** begin GIVEN MATERIAL **

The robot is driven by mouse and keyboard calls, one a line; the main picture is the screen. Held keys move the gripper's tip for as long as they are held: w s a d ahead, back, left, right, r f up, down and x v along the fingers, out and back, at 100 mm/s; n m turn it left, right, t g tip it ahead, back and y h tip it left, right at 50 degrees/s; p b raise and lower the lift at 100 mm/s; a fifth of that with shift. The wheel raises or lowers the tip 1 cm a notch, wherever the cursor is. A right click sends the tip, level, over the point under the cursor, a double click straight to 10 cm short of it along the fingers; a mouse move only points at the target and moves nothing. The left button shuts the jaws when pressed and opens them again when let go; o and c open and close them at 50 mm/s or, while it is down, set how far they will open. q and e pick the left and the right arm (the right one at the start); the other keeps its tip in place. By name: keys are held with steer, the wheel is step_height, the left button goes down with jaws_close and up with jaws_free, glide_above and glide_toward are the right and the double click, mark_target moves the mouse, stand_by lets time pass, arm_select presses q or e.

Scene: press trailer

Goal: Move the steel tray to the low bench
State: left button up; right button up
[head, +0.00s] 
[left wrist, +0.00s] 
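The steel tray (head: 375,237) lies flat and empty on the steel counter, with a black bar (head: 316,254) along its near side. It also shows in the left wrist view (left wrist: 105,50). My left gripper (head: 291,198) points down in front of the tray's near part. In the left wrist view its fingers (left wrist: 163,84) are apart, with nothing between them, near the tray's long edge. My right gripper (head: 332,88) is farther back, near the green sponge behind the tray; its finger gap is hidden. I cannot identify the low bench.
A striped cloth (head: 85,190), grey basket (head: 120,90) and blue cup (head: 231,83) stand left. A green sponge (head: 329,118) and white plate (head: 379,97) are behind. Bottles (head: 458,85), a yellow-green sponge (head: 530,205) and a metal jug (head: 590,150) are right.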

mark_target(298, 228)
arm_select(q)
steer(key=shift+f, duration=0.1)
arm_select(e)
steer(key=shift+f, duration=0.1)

** end GIVEN MATERIAL **

* _TASK GOAL_
Give only the number of lines in the preceding material that contain the string "button".

* _CORRECT RESPONSE_
2